● What to produce: No pictures belong in the copy; return exactly the lines from the one with "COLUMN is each" through the one with "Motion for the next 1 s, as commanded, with", both ends included, and nothing else.

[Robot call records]
-.-.-
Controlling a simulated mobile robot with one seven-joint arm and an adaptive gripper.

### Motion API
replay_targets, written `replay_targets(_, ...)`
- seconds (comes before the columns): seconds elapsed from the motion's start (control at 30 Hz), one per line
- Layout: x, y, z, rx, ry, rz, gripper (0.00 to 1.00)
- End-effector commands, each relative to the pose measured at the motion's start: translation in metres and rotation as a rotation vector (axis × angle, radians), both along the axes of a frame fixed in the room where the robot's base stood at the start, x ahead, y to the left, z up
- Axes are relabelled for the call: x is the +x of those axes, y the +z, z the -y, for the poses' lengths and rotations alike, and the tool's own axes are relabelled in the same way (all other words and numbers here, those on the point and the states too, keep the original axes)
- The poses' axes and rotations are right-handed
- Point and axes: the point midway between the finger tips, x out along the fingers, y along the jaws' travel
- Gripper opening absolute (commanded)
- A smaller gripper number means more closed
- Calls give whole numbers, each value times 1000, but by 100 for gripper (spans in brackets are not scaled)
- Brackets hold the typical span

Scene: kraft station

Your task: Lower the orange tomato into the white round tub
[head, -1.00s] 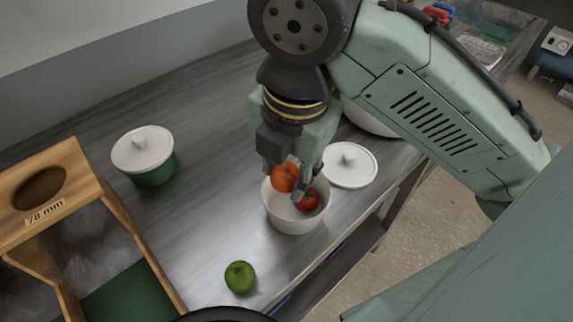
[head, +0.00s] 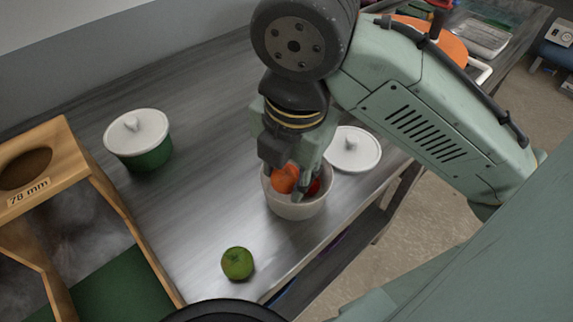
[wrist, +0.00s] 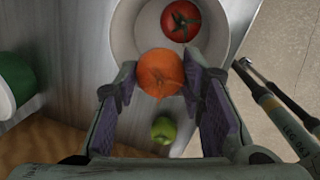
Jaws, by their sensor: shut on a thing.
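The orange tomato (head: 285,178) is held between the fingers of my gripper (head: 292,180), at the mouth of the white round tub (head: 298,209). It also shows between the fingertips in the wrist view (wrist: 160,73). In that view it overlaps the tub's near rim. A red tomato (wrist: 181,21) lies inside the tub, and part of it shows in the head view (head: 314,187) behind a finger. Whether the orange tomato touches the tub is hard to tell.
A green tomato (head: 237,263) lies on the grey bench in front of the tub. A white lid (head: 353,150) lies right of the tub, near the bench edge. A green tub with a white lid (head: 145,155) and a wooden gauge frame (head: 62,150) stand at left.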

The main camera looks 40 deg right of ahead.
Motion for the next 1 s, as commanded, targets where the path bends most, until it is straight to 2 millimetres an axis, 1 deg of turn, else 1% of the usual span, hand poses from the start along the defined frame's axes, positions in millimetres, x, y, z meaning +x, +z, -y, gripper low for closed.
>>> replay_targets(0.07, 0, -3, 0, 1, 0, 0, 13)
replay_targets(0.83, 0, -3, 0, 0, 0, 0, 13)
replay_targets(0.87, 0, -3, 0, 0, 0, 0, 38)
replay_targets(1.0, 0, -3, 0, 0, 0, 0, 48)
-.-.-
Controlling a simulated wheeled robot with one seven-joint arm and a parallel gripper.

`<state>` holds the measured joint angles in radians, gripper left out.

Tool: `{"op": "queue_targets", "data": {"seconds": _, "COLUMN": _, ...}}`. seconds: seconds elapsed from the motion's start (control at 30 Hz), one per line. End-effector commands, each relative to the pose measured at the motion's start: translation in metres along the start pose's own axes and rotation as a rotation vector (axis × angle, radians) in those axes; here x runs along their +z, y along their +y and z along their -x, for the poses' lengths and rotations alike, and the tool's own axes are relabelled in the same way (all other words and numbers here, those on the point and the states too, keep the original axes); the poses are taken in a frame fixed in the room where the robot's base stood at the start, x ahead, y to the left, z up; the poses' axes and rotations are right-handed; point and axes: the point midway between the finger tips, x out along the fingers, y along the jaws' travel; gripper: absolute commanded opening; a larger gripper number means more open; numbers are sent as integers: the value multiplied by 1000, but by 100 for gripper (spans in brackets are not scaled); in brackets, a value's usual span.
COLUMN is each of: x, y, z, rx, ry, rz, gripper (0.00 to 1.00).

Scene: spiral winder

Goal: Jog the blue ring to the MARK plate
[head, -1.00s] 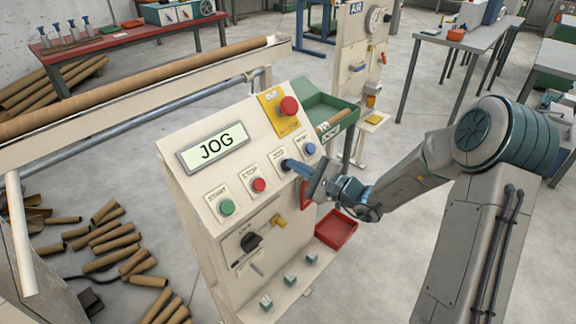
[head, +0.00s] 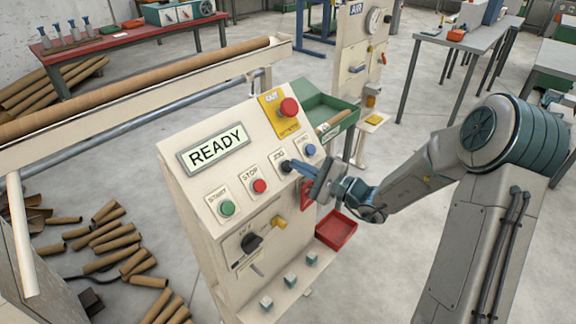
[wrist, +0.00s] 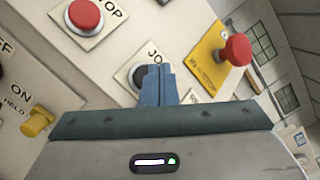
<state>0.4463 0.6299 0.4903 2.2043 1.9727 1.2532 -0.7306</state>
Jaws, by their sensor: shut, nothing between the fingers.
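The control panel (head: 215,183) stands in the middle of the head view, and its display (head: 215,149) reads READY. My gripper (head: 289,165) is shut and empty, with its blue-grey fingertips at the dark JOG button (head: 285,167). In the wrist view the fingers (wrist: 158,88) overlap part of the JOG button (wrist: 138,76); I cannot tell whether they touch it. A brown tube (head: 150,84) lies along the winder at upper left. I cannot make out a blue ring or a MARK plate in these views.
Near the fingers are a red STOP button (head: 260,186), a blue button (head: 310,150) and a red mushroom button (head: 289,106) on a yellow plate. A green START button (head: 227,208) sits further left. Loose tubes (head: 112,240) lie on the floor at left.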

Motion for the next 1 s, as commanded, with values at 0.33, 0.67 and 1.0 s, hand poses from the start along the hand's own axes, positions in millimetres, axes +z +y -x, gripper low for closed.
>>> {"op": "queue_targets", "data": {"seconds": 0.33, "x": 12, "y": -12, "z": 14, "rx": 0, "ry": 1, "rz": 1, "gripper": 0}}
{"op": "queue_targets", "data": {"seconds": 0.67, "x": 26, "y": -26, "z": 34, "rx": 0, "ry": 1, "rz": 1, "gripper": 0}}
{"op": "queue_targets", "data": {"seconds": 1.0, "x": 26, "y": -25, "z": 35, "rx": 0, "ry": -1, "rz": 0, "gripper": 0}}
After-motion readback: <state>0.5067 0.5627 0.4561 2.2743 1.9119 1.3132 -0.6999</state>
-.-.-
● Reply:
COLUMN is each of: x, y, z, rx, ry, rz, gripper (0.00 to 1.00).

Scene: spiral winder

Goal: Jog the blue ring to the MARK plate
[head, -1.00s] 
[head, +0.00s] 
[wrist, +0.00s] 
<state>0.4463 0.6299 0.4903 2.2043 1.9727 1.2532 -0.7306</state>
Jaws, by their sensor: shut, nothing between the fingers.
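The control panel (head: 215,183) stands in the middle of the head view, and its display (head: 215,149) reads READY. My gripper (head: 289,165) is shut and empty, with its blue-grey fingertips at the dark JOG button (head: 285,167). In the wrist view the fingers (wrist: 158,88) overlap part of the JOG button (wrist: 138,76); I cannot tell whether they touch it. A brown tube (head: 150,84) lies along the winder at upper left. I cannot make out a blue ring or a MARK plate in these views.
Near the fingers are a red STOP button (head: 260,186), a blue button (head: 310,150) and a red mushroom button (head: 289,106) on a yellow plate. A green START button (head: 227,208) sits further left. Loose tubes (head: 112,240) lie on the floor at left.

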Motion for the next 1 s, as commanded, with values at 0.33, 0.67 and 1.0 s, hand poses from the start along the hand's own axes, positions in millimetres, axes +z +y -x, gripper low for closed.

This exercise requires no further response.